“In investing, what is comfortable is rarely profitable.”
– Rob Arnott
In today’s rapidly evolving financial landscape, gaining an edge on Wall Street has become increasingly challenging. The combination of advanced technology and a surge in highly qualified professionals has created an environment where market inefficiencies are quickly identified and corrected.
The Challenge of Outperforming the Market
To outperform the market, investors typically rely on one of two approaches:
- Superior Information: In an era of instantaneous information flow, gaining an informational advantage is nearly impossible.
- Better Analysis: While more feasible, this approach is still daunting. Competing against teams of PhDs armed with supercomputers analyzing vast amounts of data makes it difficult for individual investors to gain an analytical edge.
The Overlooked Edge: Patience
But just because an edge is very difficult to find, it doesn’t mean there isn’t still one left that every investor can take advantage of. Regardless of whether you choose to index, use an active manager, or pick stocks yourself, there’s one edge that remains accessible to all investors: patience.
Why Patience Matters
- Avoiding Behavioral Pitfalls: Investors often underperform their own investments due to poor timing – buying high and selling low. Patience and discipline can help avoid these costly mistakes.
- Crucial for Active Strategies: Jim O’Shaughnessy, a quantitative investing pioneer, notes that active investors face two points of failure: abandoning strategies during periods of market losses or periods of underperformance. Patience is key to overcoming both.

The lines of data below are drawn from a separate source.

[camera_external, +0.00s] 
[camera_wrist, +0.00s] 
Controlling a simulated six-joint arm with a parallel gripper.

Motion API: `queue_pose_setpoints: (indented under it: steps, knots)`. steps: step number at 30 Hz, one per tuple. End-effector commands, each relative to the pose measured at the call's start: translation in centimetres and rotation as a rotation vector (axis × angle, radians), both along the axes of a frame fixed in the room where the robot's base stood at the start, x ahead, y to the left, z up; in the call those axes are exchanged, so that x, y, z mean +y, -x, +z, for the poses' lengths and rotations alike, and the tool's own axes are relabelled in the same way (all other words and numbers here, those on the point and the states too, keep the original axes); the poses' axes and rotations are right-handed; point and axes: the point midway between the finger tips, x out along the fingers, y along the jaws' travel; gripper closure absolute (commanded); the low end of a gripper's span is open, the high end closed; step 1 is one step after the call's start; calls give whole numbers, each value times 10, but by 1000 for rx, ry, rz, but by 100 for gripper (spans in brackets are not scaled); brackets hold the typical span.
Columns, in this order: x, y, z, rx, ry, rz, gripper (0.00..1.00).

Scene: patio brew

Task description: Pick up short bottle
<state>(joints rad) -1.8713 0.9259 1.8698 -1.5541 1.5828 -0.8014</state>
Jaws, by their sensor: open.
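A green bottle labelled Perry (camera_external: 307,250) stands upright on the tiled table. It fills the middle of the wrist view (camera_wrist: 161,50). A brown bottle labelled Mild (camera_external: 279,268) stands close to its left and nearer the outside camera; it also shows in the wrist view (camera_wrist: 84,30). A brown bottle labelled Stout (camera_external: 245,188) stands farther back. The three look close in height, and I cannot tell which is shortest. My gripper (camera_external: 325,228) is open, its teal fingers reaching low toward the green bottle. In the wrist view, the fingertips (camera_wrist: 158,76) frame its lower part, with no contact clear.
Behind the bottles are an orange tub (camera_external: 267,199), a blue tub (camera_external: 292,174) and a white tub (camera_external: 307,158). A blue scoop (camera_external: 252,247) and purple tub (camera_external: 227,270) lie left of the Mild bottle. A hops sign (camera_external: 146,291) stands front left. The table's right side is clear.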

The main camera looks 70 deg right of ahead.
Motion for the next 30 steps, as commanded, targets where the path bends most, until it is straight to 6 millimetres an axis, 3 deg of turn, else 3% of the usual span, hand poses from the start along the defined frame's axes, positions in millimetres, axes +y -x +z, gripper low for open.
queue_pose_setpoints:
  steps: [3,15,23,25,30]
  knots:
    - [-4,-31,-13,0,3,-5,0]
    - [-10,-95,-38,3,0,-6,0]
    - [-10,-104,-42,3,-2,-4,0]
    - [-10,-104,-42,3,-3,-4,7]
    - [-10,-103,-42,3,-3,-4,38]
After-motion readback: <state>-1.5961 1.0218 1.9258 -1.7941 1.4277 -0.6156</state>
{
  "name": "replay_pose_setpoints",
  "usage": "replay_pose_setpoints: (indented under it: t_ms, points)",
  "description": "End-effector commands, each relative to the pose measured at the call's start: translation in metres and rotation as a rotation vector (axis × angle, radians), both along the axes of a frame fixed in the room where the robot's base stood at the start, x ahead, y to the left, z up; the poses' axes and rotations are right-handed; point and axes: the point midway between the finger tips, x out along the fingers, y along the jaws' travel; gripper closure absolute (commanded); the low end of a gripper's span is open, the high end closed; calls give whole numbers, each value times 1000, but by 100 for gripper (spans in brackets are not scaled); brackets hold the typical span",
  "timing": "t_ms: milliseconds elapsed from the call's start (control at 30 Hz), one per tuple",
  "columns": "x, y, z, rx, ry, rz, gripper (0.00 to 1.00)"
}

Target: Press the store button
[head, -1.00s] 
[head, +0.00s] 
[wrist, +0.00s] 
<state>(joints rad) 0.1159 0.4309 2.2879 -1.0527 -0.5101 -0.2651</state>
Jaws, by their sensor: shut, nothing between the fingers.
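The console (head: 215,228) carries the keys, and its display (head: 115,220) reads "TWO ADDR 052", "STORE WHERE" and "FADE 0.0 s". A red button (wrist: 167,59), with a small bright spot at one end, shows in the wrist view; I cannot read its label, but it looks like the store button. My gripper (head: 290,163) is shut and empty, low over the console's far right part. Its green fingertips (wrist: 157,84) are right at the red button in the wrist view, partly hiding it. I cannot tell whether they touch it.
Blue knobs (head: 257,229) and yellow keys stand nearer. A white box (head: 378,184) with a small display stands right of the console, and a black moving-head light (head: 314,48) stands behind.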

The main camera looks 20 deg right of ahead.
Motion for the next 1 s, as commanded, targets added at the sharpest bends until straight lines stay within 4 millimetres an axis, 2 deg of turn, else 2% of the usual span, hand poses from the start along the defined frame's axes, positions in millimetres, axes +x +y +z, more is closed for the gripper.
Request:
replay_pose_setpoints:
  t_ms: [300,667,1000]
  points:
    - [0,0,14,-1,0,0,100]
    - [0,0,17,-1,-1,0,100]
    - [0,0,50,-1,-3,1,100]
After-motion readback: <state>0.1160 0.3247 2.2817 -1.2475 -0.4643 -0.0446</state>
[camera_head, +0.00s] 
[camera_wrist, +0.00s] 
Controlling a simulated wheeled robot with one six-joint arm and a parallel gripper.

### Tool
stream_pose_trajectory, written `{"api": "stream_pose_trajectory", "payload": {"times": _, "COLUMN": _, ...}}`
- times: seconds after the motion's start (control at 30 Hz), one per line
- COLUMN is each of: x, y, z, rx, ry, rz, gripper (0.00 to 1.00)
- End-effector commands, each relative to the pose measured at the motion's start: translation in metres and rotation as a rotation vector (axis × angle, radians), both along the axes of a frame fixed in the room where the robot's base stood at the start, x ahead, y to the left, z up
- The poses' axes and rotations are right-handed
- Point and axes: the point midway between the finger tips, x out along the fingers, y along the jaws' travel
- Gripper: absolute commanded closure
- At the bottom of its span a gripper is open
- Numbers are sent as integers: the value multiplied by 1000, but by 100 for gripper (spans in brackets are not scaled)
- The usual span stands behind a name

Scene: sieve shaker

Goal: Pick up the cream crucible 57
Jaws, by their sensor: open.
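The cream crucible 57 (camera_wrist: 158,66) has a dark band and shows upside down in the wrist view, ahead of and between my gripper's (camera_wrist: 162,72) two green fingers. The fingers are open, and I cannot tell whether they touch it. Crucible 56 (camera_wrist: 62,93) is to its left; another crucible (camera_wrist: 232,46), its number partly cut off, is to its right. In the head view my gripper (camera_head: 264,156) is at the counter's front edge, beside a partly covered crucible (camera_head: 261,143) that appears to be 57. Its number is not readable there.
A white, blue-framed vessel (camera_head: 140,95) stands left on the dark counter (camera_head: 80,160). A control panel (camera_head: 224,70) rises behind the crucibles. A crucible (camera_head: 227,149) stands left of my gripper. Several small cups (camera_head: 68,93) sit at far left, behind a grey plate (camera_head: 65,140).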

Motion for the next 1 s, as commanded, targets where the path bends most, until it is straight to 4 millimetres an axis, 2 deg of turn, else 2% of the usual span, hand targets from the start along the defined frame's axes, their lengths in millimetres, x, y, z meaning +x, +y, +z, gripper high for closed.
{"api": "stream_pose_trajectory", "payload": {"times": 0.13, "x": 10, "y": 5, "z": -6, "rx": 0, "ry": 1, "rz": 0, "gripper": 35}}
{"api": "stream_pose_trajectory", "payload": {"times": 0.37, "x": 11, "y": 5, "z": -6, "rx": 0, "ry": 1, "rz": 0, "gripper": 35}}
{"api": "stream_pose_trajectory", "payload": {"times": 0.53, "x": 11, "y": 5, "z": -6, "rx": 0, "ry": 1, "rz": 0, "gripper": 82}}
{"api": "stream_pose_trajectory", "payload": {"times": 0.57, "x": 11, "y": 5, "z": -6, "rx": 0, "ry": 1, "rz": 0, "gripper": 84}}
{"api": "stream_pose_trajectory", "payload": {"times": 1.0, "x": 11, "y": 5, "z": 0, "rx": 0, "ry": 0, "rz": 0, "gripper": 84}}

The Power of Staying the Course
Spencer Jakab’s book “Heads I Win, Tails I Win” illustrates this point with a striking example from Peter Lynch’s tenure at the Fidelity Magellan Fund. Despite Lynch’s exceptional performance, the average investor in his fund significantly underperformed due to poor timing decisions. The same thing is true of many outperforming funds over time. Their investors typically do not see the returns that the fund does due to poor decisions.
Weathering Market Cycles
All investment strategies experience periods of underperformance. For instance, investors in small-cap value stocks have faced challenges since 2007 as large-cap growth stocks have dominated. However, historical data suggests that over the long term, value and small-cap stocks tend to outperform. The key is maintaining conviction through difficult periods. For those who cannot maintain conviction, recognizing that in advance and following an index-based strategy is a far superior approach to abandoning an active strategy at the wrong time.
Implementing Your Edge
Implementing this edge requires no special skills or resources – just the ability to control your emotions and focus on long-term goals. Here are some tips:
- Stick to Your Strategy: Whether passive or active, commit to your chosen approach for the long term.
- Avoid Market Timing: Resist the urge to buy or sell based on short-term market movements.
- Regular Rebalancing: Instead of trying to time the market, consider rebalancing your portfolio at set intervals.
- Focus on the Long-Term: Keep your investment horizon in mind during periods of market volatility or strategy underperformance. For active strategies, the required time frame can often be measured in decades, not years.
While Wall Street continues to evolve with technological advancements and increased competition, the edge of patience remains constant and accessible to all investors. By exercising discipline and focusing on long-term goals, investors can potentially outperform even the most sophisticated market participants.
Remember, the most valuable investing edge doesn’t require complex algorithms or insider information – it simply requires the fortitude to stay the course when others are losing their way.